> **Task directions**
Will you repeat only the lines beginning at the one that mentions "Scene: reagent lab" and ending at the one that mentions "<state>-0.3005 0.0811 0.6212", both of them included, exactly?

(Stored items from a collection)
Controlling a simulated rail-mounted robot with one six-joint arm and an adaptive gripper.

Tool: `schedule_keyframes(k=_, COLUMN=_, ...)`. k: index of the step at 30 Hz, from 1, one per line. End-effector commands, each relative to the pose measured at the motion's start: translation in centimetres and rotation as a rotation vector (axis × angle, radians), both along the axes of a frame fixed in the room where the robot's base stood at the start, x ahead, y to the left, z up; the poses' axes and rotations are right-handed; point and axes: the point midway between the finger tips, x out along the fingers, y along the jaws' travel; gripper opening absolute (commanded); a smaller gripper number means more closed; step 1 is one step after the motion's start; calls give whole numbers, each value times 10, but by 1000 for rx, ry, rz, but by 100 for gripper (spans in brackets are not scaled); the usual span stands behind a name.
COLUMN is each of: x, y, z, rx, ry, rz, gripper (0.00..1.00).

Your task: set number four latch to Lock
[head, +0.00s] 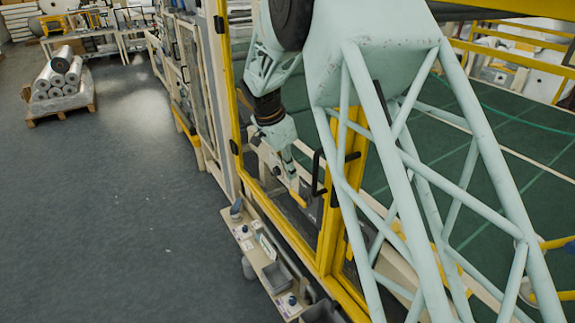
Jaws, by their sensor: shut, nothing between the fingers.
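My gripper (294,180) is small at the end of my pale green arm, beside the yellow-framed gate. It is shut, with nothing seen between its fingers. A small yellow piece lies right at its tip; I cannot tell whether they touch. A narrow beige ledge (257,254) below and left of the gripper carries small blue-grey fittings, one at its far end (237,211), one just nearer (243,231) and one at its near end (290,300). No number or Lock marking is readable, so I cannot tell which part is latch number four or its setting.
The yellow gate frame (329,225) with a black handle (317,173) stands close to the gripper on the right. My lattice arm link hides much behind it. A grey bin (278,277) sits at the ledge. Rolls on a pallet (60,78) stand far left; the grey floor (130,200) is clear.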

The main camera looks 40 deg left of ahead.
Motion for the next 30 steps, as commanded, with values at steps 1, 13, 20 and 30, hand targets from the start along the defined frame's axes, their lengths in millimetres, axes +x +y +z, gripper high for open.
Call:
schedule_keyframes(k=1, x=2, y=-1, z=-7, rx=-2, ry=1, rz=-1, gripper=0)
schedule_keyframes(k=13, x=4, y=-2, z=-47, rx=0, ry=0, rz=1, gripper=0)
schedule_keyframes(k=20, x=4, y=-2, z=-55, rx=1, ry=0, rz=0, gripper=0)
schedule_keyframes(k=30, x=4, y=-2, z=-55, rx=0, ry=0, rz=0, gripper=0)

* * *

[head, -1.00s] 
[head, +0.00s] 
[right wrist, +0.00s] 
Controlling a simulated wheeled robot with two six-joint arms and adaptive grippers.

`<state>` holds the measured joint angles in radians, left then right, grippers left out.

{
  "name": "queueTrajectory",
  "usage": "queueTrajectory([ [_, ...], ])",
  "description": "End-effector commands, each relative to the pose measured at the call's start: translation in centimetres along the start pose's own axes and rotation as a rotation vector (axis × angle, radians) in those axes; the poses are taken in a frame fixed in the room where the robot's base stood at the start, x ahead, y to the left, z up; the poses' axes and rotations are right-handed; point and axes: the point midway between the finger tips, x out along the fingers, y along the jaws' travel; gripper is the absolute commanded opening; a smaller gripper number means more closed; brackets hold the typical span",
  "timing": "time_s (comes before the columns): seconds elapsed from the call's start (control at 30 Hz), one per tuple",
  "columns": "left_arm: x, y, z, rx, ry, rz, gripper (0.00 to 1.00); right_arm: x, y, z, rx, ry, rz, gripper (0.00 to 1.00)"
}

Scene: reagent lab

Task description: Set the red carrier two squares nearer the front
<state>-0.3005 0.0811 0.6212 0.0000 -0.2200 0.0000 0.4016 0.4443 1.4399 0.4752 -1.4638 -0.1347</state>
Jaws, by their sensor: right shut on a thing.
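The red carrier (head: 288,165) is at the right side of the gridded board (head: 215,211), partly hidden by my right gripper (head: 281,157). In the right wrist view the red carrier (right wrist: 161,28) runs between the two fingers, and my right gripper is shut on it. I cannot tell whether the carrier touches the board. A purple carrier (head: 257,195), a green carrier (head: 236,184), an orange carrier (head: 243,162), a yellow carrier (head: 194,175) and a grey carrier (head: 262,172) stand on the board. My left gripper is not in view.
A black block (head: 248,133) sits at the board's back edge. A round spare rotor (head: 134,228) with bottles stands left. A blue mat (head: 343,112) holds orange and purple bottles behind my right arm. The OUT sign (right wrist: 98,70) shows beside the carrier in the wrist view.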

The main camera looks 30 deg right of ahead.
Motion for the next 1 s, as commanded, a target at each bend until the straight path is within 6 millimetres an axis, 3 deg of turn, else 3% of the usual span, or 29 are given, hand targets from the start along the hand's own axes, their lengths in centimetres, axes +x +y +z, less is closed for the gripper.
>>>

> **Problem solution**
Scene: reagent lab

Task description: Set the red carrier two squares nearer the front
<state>-0.3005 0.0811 0.6212 0.0000 -0.2200 0.0000 0.4016 0.4443 1.4399 0.4752 -1.4638 -0.1347</state>

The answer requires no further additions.